:: Task objective ::
Would you write out the listing verbatim and skip every picture in it?

:: Data excerpt ::
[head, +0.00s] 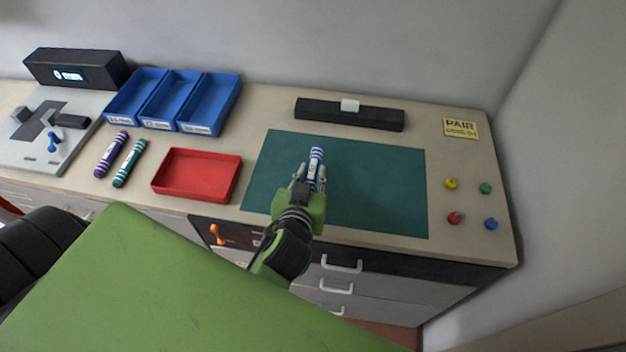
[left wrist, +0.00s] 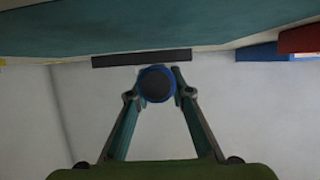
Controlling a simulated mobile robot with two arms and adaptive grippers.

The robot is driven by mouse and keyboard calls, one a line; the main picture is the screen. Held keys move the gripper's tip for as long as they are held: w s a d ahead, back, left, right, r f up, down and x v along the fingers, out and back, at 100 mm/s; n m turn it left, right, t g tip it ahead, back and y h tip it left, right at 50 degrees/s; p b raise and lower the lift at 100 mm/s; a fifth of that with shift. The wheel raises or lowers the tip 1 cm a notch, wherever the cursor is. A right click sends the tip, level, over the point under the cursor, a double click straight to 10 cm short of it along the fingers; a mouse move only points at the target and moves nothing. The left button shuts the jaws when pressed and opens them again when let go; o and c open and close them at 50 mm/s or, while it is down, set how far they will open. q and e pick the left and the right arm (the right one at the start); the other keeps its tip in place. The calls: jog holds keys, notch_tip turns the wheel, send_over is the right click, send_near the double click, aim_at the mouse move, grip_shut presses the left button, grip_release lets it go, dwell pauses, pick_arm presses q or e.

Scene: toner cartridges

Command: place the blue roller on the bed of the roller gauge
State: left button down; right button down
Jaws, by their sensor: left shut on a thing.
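The blue roller (head: 316,161) is a blue-and-white striped cylinder with a pale label. My left gripper (head: 311,175) is shut on it, over the green mat. In the left wrist view the roller (left wrist: 157,85) shows end on, a dark disc with a blue rim between the fingers (left wrist: 157,92). A grey plate (head: 25,155) with dark blocks and a blue lever lies at the far left. A long black bar (head: 320,110) with a white block stands behind the mat. I cannot tell for sure which is the roller gauge. My right gripper is not in view.
Purple (head: 111,155) and teal (head: 129,163) striped rollers lie left of a red tray (head: 238,178). Blue bins (head: 207,127) and a black display box (head: 76,69) stand at the back left. Several coloured knobs (head: 454,218) sit at the right. The green mat (head: 385,190) is otherwise clear.

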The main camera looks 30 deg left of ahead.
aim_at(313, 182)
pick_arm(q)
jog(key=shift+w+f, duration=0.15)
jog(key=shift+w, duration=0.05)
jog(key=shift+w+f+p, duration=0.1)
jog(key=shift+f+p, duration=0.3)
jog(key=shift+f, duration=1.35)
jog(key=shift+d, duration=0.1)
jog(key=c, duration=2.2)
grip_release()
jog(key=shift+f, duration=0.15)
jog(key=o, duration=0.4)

:: Reply to the exercise ::
[head, +0.00s] 
[left wrist, +0.00s] 
Controlling a simulated mobile robot with two arms and adaptive grippers.

The robot is driven by mouse and keyboard calls, one a line; the main picture is the screen. Held keys move the gripper's tip for as long as they are held: w s a d ahead, back, left, right, r f up, down and x v along the fingers, out and back, at 100 mm/s; n m turn it left, right, t g tip it ahead, back and y h tip it left, right at 50 degrees/s; p b raise and lower the lift at 100 mm/s; a fifth of that with shift. The wheel raises or lowers the tip 1 cm a notch, wherever the cursor is. A right click sends the tip, level, over the point under the cursor, a double click straight to 10 cm short of it along the fingers; a mouse move only points at the target and moves nothing. The left button shuts the jaws when pressed and opens them again when let go; o and c open and close them at 50 mm/s or, while it is down, set how far they will open. q and e pick the left and the right arm (the right one at the start); the other keeps its tip in place. The calls: jog holds keys, notch_tip turns the wheel, send_over is the right click, send_near the double click, aim_at the mouse move, grip_shut presses the left button, grip_release lets it go, dwell pauses, pick_arm presses q or e.

Scene: toner cartridges

Command: place the blue roller on the bed of the roller gauge
State: left button down; right button down
Jaws, by their sensor: left shut on a thing.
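The blue roller (head: 316,161) is a blue-and-white striped cylinder with a pale label. My left gripper (head: 311,175) is shut on it, over the green mat. In the left wrist view the roller (left wrist: 157,85) shows end on, a dark disc with a blue rim between the fingers (left wrist: 157,92). A grey plate (head: 25,155) with dark blocks and a blue lever lies at the far left. A long black bar (head: 320,110) with a white block stands behind the mat. I cannot tell for sure which is the roller gauge. My right gripper is not in view.
Purple (head: 111,155) and teal (head: 129,163) striped rollers lie left of a red tray (head: 238,178). Blue bins (head: 207,127) and a black display box (head: 76,69) stand at the back left. Several coloured knobs (head: 454,218) sit at the right. The green mat (head: 385,190) is otherwise clear.

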The main camera looks 30 deg left of ahead.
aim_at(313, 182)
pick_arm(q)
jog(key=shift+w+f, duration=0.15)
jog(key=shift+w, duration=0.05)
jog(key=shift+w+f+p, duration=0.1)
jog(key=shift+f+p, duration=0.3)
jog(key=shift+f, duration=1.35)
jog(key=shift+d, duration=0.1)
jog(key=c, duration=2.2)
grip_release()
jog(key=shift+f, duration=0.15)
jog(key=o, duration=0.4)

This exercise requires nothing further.